_Data shown:_
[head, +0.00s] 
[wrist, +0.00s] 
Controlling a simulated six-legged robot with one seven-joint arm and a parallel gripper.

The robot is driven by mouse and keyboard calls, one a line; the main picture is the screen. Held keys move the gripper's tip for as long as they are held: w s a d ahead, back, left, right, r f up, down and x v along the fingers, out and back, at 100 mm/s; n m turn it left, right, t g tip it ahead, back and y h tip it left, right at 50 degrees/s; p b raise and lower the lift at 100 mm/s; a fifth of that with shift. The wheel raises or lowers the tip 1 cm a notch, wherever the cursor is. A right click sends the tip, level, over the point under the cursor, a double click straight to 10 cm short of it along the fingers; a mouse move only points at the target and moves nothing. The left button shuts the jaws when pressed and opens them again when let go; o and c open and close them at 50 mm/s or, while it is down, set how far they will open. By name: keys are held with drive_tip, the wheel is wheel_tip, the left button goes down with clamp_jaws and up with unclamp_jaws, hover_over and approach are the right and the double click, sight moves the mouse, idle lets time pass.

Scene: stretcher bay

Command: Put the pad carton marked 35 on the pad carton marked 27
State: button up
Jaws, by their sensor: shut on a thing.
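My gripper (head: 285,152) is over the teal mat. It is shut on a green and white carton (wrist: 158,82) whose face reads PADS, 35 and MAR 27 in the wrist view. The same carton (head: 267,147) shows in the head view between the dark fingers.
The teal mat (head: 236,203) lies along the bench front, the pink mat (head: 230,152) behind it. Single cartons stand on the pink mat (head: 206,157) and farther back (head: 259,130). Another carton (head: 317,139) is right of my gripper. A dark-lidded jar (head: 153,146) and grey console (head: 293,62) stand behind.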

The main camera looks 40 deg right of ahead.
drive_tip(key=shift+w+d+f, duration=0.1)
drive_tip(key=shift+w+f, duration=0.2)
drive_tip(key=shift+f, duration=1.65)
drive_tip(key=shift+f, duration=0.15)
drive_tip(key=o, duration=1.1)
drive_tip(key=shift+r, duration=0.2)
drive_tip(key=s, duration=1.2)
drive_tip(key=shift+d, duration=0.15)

_Requirement:_ Your task is to repeat the data exactly, with nothing left out.

_Response:_
[head, +0.00s] 
[wrist, +0.00s] 
Controlling a simulated six-legged robot with one seven-joint arm and a parallel gripper.

The robot is driven by mouse and keyboard calls, one a line; the main picture is the screen. Held keys move the gripper's tip for as long as they are held: w s a d ahead, back, left, right, r f up, down and x v along the fingers, out and back, at 100 mm/s; n m turn it left, right, t g tip it ahead, back and y h tip it left, right at 50 degrees/s; p b raise and lower the lift at 100 mm/s; a fifth of that with shift. The wheel raises or lowers the tip 1 cm a notch, wherever the cursor is. A right click sends the tip, level, over the point under the cursor, a double click straight to 10 cm short of it along the fingers; a mouse move only points at the target and moves nothing. The left button shuts the jaws when pressed and opens them again when let go; o and c open and close them at 50 mm/s or, while it is down, set how far they will open. By name: keys are held with drive_tip, the wheel is wheel_tip, the left button goes down with clamp_jaws and up with unclamp_jaws, hover_over and approach are the right and the double click, sight moves the mouse, idle lets time pass.

Scene: stretcher bay

Command: Put the pad carton marked 35 on the pad carton marked 27
State: button up
Jaws, by their sensor: shut on a thing.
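My gripper (head: 285,152) is over the teal mat. It is shut on a green and white carton (wrist: 158,82) whose face reads PADS, 35 and MAR 27 in the wrist view. The same carton (head: 267,147) shows in the head view between the dark fingers.
The teal mat (head: 236,203) lies along the bench front, the pink mat (head: 230,152) behind it. Single cartons stand on the pink mat (head: 206,157) and farther back (head: 259,130). Another carton (head: 317,139) is right of my gripper. A dark-lidded jar (head: 153,146) and grey console (head: 293,62) stand behind.

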The main camera looks 40 deg right of ahead.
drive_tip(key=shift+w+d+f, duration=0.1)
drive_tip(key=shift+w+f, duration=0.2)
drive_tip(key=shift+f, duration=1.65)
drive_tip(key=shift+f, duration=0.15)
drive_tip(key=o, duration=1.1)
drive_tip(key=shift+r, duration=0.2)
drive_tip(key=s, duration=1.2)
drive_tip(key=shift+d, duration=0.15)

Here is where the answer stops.